Journal

Des puces, des livres et des hommes... La numérisation des imprimés à la Bibliothèque nationale de France

This article is published in Futuribles journal no.213, octobre 1996

Of Microchips, Books… and Men. The Digitization of Printed Material in the French National Library
The ruling princes of France have often dreamed up grandiose projects for her: witness the Louvre, Versailles and innumerable other monuments which constitute the exceptional patrimony of this country. At the turning of the 20th century, this same impulse built the Eiffel Tower and then launched, with unequal success, vast aeronautical, aerospatial and nuclear ventures.

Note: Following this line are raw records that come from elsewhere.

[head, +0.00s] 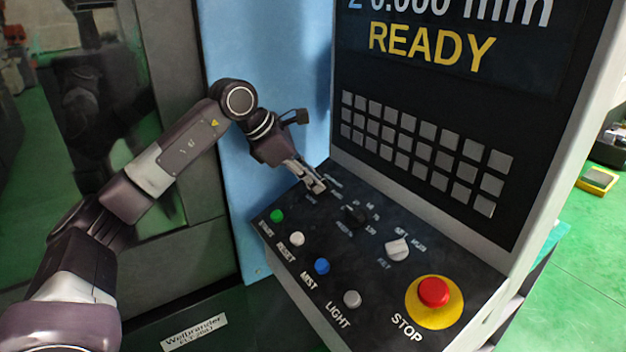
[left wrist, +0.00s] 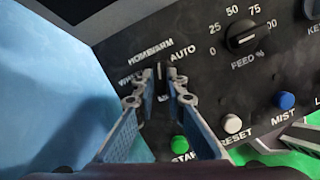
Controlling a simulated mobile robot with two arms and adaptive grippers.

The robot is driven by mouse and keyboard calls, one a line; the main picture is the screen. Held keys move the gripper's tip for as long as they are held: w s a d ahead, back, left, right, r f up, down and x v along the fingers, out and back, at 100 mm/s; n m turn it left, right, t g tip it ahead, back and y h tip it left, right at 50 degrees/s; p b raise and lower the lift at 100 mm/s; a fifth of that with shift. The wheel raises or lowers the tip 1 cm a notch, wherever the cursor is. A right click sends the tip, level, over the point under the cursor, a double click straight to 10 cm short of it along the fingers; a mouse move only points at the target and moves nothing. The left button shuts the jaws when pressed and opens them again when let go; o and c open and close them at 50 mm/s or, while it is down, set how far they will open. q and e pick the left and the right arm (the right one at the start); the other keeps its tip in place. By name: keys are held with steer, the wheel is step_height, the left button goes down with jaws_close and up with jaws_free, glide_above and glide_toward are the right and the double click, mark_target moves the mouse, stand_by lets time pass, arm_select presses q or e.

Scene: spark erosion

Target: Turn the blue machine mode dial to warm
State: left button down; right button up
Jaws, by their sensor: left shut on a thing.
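The mode dial (left wrist: 160,73) is a small dark knob on the black control panel of the blue machine, with the labels HOME, WARM and AUTO around its far side. My left gripper (left wrist: 158,98) is shut on the dial, one finger on each side. The dial's grip bar points roughly toward the WARM label in the left wrist view; the fingers hide part of it and some near labels. In the head view my left gripper (head: 317,186) reaches down to the panel's far left corner and hides most of the dial. My right gripper is not in view.
A black feed dial (head: 355,215) and a light grey key switch (head: 397,249) sit to the right. Green start (head: 277,216), white reset (head: 297,238), blue mist (head: 321,266) and grey light (head: 352,298) buttons line the near side. A red stop button (head: 433,291) stands at the right.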

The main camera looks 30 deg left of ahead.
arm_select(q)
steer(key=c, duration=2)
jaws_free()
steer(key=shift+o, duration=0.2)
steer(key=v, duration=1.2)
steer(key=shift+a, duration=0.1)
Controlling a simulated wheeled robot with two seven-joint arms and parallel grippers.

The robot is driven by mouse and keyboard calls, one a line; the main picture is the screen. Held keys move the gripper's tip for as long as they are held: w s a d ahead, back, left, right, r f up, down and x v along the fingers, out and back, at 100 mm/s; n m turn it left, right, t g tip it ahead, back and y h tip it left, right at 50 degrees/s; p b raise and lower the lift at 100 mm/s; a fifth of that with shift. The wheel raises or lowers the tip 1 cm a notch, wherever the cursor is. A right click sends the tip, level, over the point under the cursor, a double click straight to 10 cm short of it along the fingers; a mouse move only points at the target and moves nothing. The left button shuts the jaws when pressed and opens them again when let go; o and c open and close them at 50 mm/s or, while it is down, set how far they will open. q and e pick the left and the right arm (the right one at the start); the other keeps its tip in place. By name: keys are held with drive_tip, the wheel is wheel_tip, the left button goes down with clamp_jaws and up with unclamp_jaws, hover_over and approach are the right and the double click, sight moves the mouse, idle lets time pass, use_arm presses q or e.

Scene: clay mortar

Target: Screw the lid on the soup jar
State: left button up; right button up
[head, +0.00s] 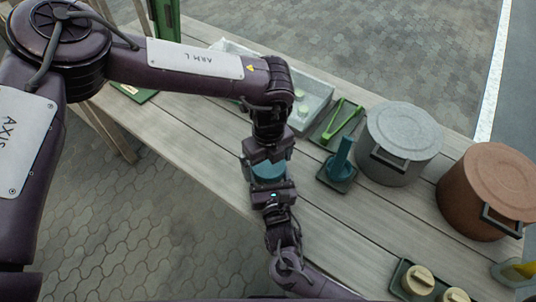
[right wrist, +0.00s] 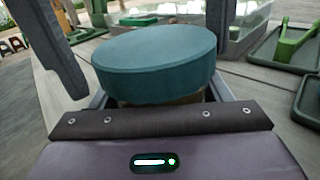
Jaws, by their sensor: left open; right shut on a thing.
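A round teal lid (head: 268,170) sits flat at the top of the soup jar, and it fills the middle of the right wrist view (right wrist: 155,62). Only a narrow tan-brown strip of the soup jar (right wrist: 160,100) shows under the lid; I cannot tell how tightly the lid sits. My right gripper (head: 272,187) is shut on the jar just below the lid. My left gripper (head: 268,153) comes down from above, open. Its two dark fingers stand either side of the lid in the right wrist view, with a visible gap at the left. Most of the jar is hidden.
Right of the grippers stand a teal upright-handled tool (head: 342,158), a green tool (head: 342,120) on a tray, a grey lidded pot (head: 403,140) and a brown pot (head: 488,190). A clear bin (head: 318,97) is behind. Beige-lidded jars (head: 418,280) stand at front right.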

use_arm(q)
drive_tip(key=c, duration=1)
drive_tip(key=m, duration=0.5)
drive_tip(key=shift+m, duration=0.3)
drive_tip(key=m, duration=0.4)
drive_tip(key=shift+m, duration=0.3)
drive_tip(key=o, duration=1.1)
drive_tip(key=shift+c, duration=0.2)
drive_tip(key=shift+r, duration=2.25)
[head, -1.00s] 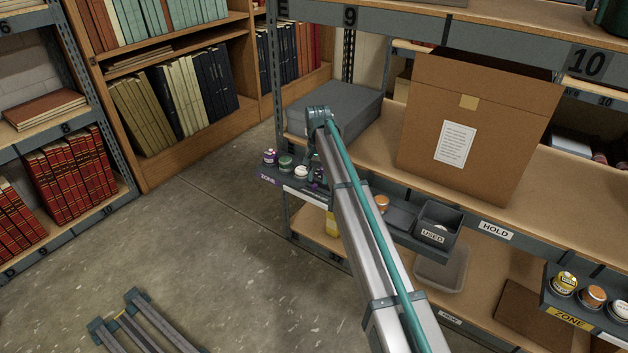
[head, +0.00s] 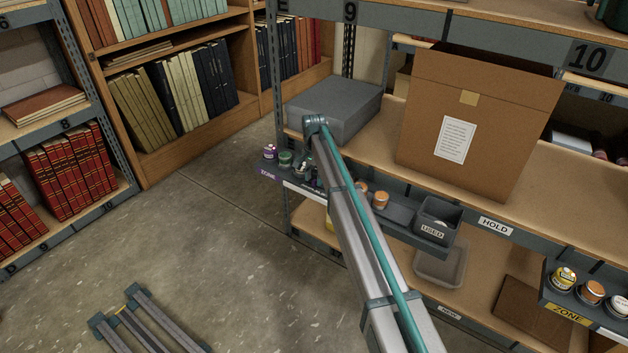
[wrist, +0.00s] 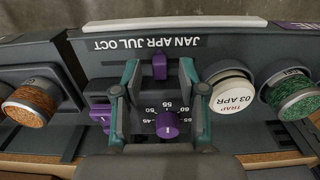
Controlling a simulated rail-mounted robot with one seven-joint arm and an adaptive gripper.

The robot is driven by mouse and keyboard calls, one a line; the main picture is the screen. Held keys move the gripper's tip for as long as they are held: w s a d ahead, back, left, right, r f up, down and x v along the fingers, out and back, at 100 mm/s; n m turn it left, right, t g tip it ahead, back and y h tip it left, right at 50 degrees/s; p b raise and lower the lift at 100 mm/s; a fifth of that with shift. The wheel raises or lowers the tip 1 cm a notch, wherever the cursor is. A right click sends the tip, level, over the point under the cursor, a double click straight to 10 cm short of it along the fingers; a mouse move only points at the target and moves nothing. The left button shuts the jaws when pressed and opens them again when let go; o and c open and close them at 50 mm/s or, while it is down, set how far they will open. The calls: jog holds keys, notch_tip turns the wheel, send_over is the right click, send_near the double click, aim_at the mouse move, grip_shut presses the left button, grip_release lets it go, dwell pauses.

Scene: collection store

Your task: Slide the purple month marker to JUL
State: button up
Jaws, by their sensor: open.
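The letters appear upside down, and I cannot tell which month the tab lines up with. My gripper (wrist: 160,75) is open, its teal-edged fingers on either side of the tab with a gap at each side. A round purple knob (wrist: 167,124) on a number scale lies between the fingers, nearer the palm. Another purple piece (wrist: 100,112) shows left of the fingers. In the head view my arm hides the marker.
A white-lidded jar marked TRAP 03 APR (wrist: 232,97) stands close to the right finger. A green jar (wrist: 293,98) is farther right and an orange jar (wrist: 30,105) is at left. A USED bin (head: 437,222) and a cardboard box (head: 480,125) are on the shelving.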

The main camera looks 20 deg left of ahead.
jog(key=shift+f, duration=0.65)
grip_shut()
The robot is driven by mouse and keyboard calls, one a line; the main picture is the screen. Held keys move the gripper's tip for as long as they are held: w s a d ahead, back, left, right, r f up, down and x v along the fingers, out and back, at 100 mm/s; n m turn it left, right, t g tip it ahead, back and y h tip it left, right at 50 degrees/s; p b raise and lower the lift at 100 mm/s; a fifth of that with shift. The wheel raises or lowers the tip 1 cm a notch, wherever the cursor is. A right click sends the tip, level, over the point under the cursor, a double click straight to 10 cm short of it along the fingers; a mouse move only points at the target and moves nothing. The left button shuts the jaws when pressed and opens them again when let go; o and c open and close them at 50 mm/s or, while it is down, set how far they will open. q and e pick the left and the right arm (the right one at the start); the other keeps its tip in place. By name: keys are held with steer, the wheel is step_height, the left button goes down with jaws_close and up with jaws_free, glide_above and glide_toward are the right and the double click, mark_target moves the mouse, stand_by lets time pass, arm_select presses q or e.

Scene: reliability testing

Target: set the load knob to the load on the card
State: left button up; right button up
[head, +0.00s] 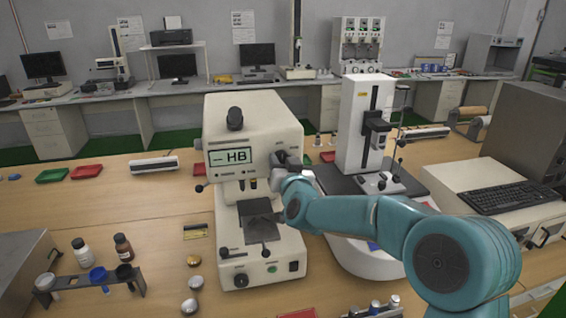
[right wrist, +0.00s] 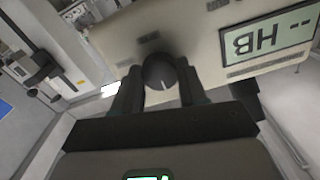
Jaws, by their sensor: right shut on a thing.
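The cream hardness tester (head: 255,125) stands on the wooden bench, its display (head: 230,157) reading "-- HB". The display also shows upside down in the right wrist view (right wrist: 270,42). The dark round load knob (right wrist: 160,72) has a pale pointer line and sits on the tester's face. My right gripper (head: 284,162) is at the tester's right front, hiding most of the knob in the head view. In the right wrist view its two fingers (right wrist: 158,90) are shut on the knob, one on each side. No load card can be made out for sure. My left gripper is out of view.
A small yellow and dark flat piece (head: 195,232) lies left of the tester, too small to read. A bottle rack (head: 90,284) stands at the front left. A white column instrument (head: 360,120) stands close right. A keyboard (head: 510,196) lies farther right.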

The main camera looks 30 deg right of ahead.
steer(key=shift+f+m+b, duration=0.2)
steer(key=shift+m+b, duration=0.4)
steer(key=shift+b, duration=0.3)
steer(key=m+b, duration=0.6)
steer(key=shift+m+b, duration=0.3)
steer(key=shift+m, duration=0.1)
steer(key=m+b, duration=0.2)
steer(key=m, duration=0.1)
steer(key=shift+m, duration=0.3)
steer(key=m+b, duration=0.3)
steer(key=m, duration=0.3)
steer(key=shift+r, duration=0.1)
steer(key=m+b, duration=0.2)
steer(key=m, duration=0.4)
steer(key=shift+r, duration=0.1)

When a new civilization was announced, marked by the rise of information and communication technologies, we could do no less than offer to everyone all the knowledge accumulated during these centuries of light. (Official plan be damned ; the French Revolution obliges us!).
And so was born the project of building “the largest and most modern library in the world”, which, thanks to digitization and teletransmission, could be consulted from every household; the venerable “Bibliothèque nationale” will then become the overseer of an intelligentsia infatuated with letters and high technology.
Julie Bouchard explains how, regardless of any thinking about, needs and purpose, the project of creating a “virtual library” was born, which, under the pretext of being exhaustive, coherent and universally accessible, might be open in 1998 for the benefit of a few researchers who are well trained in reading “intelligent terminals”. She describes how, motivated by boundless ambition, technical choices were made on the digitization of documents, teletransmission and terminals which, at the end of day, compromise the patrimonial function of the BN and its accessibility.
This analysis, alas, shows all too clearly that modernity has meant escape into a future thought up exclusively by technicians for the glory of His Supreme Majesty: King Science.